The ASC guidance also establishes a hierarchy that prioritizes information used to develop those assumptions.  The level in the hierarchy within which the fair value measurement in its entirety falls is determined based on the lowest level input that is significant to the fair value measurement in its entirety.  The Company considers an input to be significant if it drives more than 10% of the total fair value of a particular asset or liability.  The hierarchy is as follows:

Level 1 Inputs (Highest ranking):  Unadjusted quoted prices in active markets for identical assets or liabilities that the entity has the ability to access at the measurement date.

Level 2 Inputs:                                    Inputs other than quoted prices included in Level 1 that are observable for the asset or liability, either directly or indirectly.  Such inputs may include quoted prices for similar assets or liabilities in active markets, and inputs other than quoted market prices that are observable for the assets and liabilities such as interest rates and yield curves that are observable at commonly quoted intervals.

Level 3 Inputs (Lowest ranking):   Unobservable inputs for determining fair values of assets and liabilities that reflect an entity's own assumptions about the assumptions that market participants would use in pricing the assets and liabilities.

Assets and liabilities may be measured for fair value on a recurring basis (daily, weekly, monthly or quarterly) or on a non-recurring basis in periods subsequent to initial recognition.  Recurring valuations are measured regularly for investment securities and the cash flow hedge.  Loans held for sale, other real estate and impaired loans are measured at fair value on a non-recurring basis and do not necessarily result in a change in the amount recorded on the balance sheet.  Generally, these assets have non-recurring valuations that are the result of application of other accounting pronouncements that require the assets be assessed for impairment or at the lower of cost or fair value.  Fair values of loans held for sale are considered Level 2.  Fair values for other real estate and impaired loans are considered Level 3. 
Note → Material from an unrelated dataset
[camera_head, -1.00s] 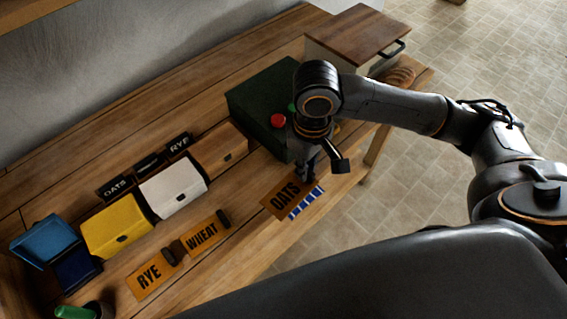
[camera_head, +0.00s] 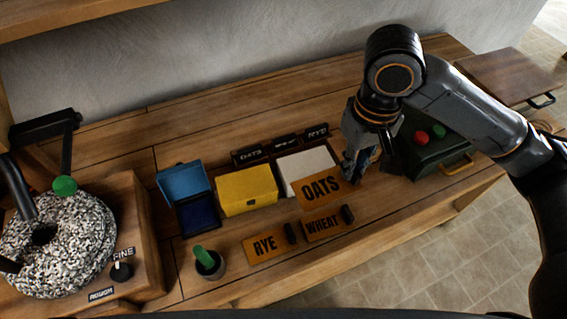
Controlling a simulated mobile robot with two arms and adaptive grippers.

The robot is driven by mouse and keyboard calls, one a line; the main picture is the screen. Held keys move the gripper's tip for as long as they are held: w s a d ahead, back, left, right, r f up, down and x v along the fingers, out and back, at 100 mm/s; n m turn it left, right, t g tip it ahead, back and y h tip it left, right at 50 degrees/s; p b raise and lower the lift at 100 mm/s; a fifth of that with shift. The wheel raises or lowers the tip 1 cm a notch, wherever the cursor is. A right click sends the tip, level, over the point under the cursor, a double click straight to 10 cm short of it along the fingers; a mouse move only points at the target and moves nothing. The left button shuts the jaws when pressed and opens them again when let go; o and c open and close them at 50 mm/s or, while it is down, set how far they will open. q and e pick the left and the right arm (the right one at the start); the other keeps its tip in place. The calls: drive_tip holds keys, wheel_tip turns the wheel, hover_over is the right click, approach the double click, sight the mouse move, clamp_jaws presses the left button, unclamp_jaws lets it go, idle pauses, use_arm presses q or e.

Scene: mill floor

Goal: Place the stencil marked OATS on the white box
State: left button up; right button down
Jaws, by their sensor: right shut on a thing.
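The orange stencil marked OATS (camera_head: 322,189) is held by my right gripper (camera_head: 353,176), which is shut on its right end. The stencil is tilted and covers the lower right part of the white box (camera_head: 299,164). I cannot tell whether it touches the box. The stencils marked RYE (camera_head: 265,246) and WHEAT (camera_head: 321,226) lie on the bench in front, each with a dark knob at its right end. My left gripper is not in view.
The yellow box (camera_head: 246,191) stands left of the white box, then an open blue box (camera_head: 184,182). Black label plates (camera_head: 250,153) stand behind. A dark green case (camera_head: 437,150) is at right. A small cup (camera_head: 209,264) and a millstone (camera_head: 62,245) are at left.

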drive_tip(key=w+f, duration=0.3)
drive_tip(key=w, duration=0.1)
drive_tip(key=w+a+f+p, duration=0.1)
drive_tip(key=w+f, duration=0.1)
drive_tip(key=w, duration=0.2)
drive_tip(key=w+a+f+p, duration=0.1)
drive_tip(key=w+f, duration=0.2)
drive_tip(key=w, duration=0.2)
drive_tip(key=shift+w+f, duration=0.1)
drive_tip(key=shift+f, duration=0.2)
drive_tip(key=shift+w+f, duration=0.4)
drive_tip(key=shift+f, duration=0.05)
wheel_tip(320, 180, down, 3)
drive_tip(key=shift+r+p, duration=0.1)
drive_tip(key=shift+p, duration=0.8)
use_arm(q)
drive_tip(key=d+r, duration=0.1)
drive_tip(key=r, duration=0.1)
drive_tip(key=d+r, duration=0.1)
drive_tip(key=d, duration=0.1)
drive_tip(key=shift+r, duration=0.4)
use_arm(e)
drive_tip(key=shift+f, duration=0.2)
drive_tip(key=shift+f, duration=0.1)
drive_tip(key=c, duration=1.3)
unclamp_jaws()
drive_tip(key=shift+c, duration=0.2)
The Company obtains fair value measurements for securities and the cash flow hedge from a third party vendor.  The cash flow hedge and the majority of the available-for-sale securities are valued using Level 2 inputs.  Collateralized debt obligation securities that are backed by trust preferred securities and account for less than 2% of the available-for-sale securities portfolio are valued using Level 3 inputs.  The fair value measurements reported in Level 2 are primarily matrix pricing that considers observable data (such as dealer quotes, market spreads, cash flows, the U.S. Treasury yield curve, live trading levels, trade execution data, market consensus prepayment speeds, credit information and terms and conditions of bonds, and other factors).  Fair value measurements for trust-preferred securities are obtained through the use of valuation models that include unobservable inputs which are considered Level 3. 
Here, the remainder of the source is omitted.